A block of data:
-*-*-

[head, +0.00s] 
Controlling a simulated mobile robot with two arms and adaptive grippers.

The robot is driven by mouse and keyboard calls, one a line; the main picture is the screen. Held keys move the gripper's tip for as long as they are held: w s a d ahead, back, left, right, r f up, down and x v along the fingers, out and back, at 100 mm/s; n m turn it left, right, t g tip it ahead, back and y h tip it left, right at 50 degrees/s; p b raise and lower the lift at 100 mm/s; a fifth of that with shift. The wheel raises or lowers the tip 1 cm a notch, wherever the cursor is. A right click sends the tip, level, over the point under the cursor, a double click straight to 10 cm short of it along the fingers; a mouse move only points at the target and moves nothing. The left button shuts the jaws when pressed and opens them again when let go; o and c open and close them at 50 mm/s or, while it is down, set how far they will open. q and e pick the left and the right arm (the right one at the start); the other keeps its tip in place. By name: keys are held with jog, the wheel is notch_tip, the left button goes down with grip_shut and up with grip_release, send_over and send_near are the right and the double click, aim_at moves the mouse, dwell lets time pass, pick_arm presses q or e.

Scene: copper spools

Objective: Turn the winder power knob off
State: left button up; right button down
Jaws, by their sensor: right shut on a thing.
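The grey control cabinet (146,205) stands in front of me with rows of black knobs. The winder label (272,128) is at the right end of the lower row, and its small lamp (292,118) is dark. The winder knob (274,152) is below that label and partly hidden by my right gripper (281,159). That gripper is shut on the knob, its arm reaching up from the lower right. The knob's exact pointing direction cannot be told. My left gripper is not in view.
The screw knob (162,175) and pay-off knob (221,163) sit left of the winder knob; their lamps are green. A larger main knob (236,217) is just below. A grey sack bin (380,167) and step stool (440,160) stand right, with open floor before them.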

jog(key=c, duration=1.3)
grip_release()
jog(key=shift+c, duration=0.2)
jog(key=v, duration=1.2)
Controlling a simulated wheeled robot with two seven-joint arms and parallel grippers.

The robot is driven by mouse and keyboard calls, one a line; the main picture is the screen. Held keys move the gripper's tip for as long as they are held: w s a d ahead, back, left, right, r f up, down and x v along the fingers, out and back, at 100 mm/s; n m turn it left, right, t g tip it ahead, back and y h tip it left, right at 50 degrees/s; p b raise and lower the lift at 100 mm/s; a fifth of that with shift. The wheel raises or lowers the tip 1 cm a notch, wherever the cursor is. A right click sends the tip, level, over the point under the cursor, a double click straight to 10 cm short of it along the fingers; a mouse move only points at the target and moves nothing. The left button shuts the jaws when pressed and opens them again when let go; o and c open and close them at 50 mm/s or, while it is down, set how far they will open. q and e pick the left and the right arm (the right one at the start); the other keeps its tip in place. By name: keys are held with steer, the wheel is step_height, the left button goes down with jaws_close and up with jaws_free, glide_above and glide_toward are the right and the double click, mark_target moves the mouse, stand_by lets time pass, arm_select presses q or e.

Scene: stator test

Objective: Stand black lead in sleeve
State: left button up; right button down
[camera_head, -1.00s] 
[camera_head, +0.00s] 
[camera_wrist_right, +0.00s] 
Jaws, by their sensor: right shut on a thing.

-*-*-

» **Exercise directions**
Retype the material in full. Each word must match.

» **Result for this task**
[head, +0.00s] 
Controlling a simulated mobile robot with two arms and adaptive grippers.

The robot is driven by mouse and keyboard calls, one a line; the main picture is the screen. Held keys move the gripper's tip for as long as they are held: w s a d ahead, back, left, right, r f up, down and x v along the fingers, out and back, at 100 mm/s; n m turn it left, right, t g tip it ahead, back and y h tip it left, right at 50 degrees/s; p b raise and lower the lift at 100 mm/s; a fifth of that with shift. The wheel raises or lowers the tip 1 cm a notch, wherever the cursor is. A right click sends the tip, level, over the point under the cursor, a double click straight to 10 cm short of it along the fingers; a mouse move only points at the target and moves nothing. The left button shuts the jaws when pressed and opens them again when let go; o and c open and close them at 50 mm/s or, while it is down, set how far they will open. q and e pick the left and the right arm (the right one at the start); the other keeps its tip in place. By name: keys are held with jog, the wheel is notch_tip, the left button goes down with grip_shut and up with grip_release, send_over and send_near are the right and the double click, aim_at moves the mouse, dwell lets time pass, pick_arm presses q or e.

Scene: copper spools

Objective: Turn the winder power knob off
State: left button up; right button down
Jaws, by their sensor: right shut on a thing.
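The grey control cabinet (146,205) stands in front of me with rows of black knobs. The winder label (272,128) is at the right end of the lower row, and its small lamp (292,118) is dark. The winder knob (274,152) is below that label and partly hidden by my right gripper (281,159). That gripper is shut on the knob, its arm reaching up from the lower right. The knob's exact pointing direction cannot be told. My left gripper is not in view.
The screw knob (162,175) and pay-off knob (221,163) sit left of the winder knob; their lamps are green. A larger main knob (236,217) is just below. A grey sack bin (380,167) and step stool (440,160) stand right, with open floor before them.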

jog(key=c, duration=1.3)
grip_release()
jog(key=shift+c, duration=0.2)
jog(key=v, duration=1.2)
Controlling a simulated wheeled robot with two seven-joint arms and parallel grippers.

The robot is driven by mouse and keyboard calls, one a line; the main picture is the screen. Held keys move the gripper's tip for as long as they are held: w s a d ahead, back, left, right, r f up, down and x v along the fingers, out and back, at 100 mm/s; n m turn it left, right, t g tip it ahead, back and y h tip it left, right at 50 degrees/s; p b raise and lower the lift at 100 mm/s; a fifth of that with shift. The wheel raises or lowers the tip 1 cm a notch, wherever the cursor is. A right click sends the tip, level, over the point under the cursor, a double click straight to 10 cm short of it along the fingers; a mouse move only points at the target and moves nothing. The left button shuts the jaws when pressed and opens them again when let go; o and c open and close them at 50 mm/s or, while it is down, set how far they will open. q and e pick the left and the right arm (the right one at the start); the other keeps its tip in place. By name: keys are held with steer, the wheel is step_height, the left button goes down with jaws_close and up with jaws_free, glide_above and glide_toward are the right and the double click, mark_target moves the mouse, stand_by lets time pass, arm_select presses q or e.

Scene: stator test

Objective: Stand black lead in sleeve
State: left button up; right button down
[camera_head, -1.00s] 
[camera_head, +0.00s] 
[camera_wrist_right, +0.00s] 
Jaws, by their sensor: right shut on a thing.

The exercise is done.